[Records from a collection]
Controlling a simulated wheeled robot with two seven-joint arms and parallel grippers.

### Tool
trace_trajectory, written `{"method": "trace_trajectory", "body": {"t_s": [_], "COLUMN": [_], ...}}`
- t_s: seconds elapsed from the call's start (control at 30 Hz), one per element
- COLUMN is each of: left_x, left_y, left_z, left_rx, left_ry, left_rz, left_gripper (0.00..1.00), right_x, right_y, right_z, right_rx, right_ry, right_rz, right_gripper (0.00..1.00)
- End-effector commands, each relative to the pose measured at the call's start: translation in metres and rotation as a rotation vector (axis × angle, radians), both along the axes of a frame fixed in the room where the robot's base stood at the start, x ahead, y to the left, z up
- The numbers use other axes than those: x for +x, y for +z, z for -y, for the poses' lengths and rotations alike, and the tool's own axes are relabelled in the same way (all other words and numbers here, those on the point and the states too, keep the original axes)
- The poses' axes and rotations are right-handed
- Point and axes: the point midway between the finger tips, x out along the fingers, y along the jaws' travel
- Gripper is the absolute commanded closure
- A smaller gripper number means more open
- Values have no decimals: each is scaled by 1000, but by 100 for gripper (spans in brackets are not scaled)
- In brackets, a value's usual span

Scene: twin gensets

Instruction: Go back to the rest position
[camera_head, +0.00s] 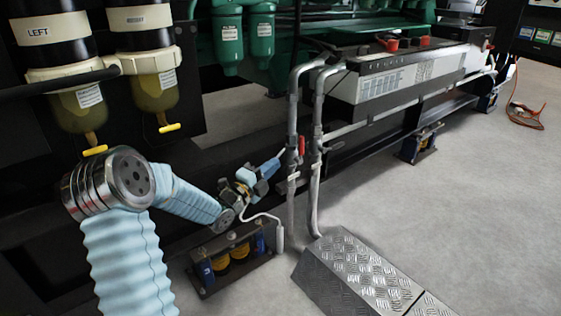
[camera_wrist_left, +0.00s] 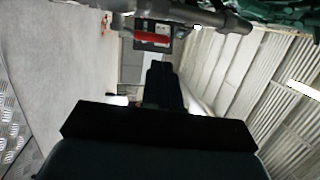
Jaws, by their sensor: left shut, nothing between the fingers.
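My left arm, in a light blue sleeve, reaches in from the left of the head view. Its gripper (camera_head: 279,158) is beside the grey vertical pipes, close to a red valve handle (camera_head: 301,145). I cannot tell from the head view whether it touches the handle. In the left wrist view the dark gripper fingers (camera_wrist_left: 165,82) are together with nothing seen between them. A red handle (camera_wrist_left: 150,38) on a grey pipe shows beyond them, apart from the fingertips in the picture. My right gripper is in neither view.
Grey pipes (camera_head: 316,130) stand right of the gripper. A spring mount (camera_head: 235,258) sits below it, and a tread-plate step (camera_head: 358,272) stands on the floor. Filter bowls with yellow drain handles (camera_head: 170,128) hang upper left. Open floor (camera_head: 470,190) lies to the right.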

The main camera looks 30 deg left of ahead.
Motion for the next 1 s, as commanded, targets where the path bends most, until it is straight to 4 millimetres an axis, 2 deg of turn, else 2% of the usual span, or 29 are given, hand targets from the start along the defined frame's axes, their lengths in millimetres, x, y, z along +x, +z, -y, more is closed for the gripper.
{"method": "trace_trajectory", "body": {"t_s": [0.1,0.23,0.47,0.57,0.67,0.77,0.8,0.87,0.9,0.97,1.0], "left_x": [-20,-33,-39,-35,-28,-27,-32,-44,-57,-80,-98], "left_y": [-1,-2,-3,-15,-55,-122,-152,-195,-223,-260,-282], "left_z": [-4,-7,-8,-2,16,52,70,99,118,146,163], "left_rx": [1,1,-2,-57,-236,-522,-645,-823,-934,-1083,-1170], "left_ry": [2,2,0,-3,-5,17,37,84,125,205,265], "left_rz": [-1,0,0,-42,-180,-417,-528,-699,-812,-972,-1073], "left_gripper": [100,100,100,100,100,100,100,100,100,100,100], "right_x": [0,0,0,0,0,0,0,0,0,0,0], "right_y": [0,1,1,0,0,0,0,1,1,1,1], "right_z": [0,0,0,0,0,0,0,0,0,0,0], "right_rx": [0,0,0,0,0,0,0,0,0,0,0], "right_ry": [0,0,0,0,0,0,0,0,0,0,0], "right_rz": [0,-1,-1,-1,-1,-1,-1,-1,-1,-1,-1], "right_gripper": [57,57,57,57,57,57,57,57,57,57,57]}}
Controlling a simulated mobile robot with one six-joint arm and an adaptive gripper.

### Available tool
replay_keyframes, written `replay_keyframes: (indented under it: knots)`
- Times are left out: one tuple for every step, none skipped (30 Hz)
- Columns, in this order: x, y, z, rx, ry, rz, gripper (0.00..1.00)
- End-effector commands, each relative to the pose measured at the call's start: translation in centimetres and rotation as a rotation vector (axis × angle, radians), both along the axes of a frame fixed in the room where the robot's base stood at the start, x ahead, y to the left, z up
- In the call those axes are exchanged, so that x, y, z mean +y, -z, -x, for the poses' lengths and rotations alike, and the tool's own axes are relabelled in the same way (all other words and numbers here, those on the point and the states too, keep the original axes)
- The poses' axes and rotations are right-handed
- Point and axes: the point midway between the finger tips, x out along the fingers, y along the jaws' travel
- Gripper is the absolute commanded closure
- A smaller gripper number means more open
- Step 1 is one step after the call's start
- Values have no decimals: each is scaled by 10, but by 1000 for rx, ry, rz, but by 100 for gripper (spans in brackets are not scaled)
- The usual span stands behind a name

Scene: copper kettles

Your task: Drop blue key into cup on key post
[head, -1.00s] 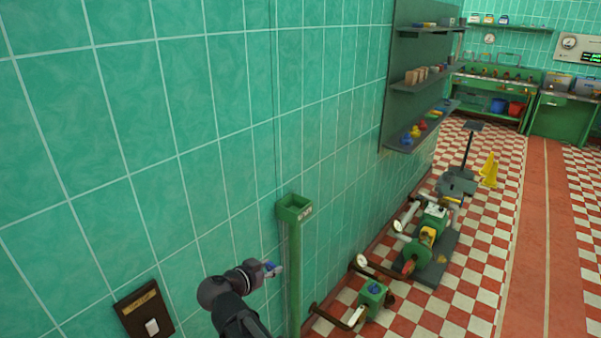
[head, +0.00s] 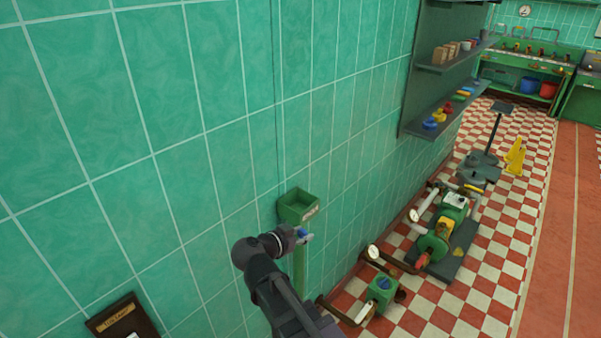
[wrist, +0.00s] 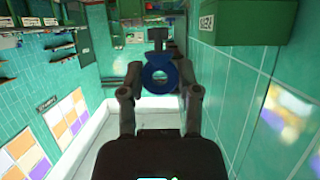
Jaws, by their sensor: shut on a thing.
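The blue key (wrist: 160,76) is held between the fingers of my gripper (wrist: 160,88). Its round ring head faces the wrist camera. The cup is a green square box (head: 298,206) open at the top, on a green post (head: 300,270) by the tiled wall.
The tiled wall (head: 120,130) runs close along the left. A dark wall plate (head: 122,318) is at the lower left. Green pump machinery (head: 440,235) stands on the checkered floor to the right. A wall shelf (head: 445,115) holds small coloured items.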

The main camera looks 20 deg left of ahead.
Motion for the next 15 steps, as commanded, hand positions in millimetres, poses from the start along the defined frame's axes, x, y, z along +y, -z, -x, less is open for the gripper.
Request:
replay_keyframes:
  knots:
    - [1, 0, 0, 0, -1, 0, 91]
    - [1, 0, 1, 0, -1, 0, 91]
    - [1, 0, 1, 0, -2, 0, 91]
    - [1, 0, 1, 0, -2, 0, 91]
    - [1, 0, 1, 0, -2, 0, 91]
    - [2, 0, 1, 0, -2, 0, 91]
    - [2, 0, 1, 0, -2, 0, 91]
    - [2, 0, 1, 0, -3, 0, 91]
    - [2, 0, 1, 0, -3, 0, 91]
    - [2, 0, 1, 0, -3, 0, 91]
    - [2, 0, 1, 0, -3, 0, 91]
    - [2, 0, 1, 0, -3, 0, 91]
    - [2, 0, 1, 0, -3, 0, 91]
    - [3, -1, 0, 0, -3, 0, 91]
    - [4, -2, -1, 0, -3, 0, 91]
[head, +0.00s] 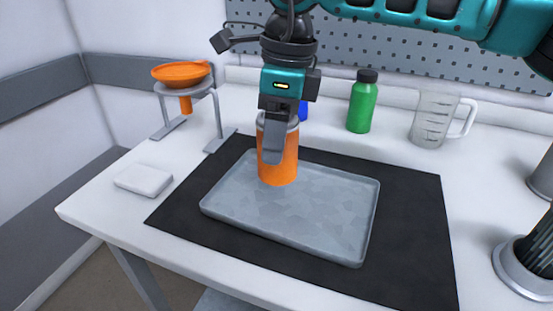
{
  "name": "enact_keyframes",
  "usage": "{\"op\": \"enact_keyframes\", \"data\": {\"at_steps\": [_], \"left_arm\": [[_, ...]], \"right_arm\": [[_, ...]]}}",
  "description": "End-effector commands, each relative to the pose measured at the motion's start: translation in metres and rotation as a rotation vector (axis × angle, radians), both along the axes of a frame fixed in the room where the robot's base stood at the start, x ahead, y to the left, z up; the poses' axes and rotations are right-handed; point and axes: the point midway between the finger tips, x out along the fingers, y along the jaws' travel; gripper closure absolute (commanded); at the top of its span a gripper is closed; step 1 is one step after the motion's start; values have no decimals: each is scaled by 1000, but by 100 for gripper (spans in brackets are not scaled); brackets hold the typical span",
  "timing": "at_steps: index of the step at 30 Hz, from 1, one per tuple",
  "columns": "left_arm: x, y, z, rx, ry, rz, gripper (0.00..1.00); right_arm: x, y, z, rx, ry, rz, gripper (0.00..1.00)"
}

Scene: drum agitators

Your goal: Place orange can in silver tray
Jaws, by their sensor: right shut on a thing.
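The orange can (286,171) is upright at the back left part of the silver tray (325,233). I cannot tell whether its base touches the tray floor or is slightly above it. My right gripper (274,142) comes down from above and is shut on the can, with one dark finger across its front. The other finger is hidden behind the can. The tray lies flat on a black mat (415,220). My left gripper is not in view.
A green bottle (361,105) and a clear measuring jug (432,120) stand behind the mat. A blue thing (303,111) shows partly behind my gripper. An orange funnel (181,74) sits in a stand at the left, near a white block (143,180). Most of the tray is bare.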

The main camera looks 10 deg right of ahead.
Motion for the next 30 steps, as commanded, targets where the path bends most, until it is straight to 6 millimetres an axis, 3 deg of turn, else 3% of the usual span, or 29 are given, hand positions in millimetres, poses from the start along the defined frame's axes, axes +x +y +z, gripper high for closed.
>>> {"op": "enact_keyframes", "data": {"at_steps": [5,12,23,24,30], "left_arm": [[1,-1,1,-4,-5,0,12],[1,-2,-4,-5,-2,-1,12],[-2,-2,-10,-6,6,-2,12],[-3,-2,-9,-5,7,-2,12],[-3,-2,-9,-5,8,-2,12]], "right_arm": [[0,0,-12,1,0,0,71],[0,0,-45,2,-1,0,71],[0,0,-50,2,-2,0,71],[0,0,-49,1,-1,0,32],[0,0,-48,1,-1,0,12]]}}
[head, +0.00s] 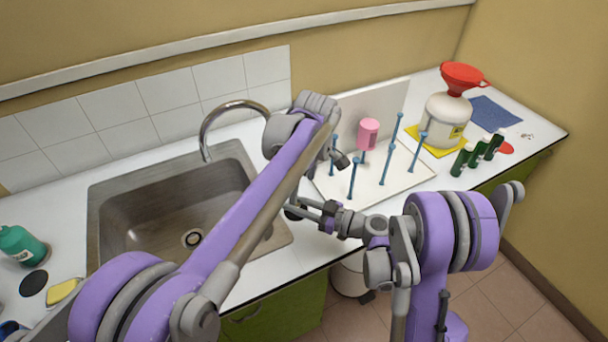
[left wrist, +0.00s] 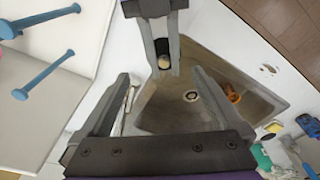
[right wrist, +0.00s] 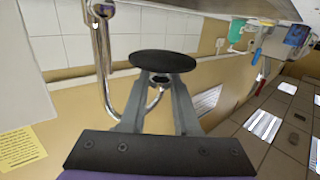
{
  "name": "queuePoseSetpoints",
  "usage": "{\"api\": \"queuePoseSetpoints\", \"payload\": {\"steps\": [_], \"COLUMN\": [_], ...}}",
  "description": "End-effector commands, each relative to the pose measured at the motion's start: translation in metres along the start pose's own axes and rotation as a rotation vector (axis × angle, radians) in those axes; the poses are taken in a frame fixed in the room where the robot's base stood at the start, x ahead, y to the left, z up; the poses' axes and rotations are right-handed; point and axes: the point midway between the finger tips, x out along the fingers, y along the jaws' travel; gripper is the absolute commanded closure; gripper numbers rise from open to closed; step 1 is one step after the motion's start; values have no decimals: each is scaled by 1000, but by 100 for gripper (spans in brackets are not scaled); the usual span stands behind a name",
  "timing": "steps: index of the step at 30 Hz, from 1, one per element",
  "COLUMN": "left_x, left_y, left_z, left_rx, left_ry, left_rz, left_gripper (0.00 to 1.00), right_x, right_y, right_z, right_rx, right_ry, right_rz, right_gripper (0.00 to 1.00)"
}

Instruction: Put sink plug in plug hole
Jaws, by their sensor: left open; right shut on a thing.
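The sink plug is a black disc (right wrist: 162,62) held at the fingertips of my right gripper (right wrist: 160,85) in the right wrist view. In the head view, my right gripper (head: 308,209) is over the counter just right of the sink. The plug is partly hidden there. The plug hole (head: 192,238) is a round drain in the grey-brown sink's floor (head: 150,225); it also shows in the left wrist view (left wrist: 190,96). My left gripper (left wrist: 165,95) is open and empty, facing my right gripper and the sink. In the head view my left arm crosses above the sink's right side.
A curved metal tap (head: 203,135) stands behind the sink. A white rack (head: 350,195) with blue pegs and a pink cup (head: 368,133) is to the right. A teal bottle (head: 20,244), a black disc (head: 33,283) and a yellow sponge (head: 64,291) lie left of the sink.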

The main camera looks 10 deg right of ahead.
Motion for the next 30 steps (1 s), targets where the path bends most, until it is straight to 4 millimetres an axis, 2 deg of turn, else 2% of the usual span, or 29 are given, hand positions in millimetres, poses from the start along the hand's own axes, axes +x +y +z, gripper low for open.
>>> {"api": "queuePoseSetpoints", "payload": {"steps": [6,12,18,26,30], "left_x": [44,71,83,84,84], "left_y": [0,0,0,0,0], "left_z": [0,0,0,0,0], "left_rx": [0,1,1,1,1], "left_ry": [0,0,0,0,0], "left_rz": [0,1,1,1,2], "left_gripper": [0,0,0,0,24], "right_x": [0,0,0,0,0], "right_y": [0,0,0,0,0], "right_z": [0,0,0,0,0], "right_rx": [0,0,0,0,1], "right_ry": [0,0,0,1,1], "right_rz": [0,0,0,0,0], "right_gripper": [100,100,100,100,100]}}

To be done ▸
Emit an exact copy of the lines spanning the start of the records to the line containing "- t_s: seconds", inclusive, and no other output.

The reply ▸
Controlling a simulated wheeled robot with two seven-joint arms and parallel grippers.

### Tool
trace_trajectory, written `{"method": "trace_trajectory", "body": {"t_s": [_], "COLUMN": [_], ...}}`
- t_s: seconds elapsed from the call's start (control at 30 Hz), one per element

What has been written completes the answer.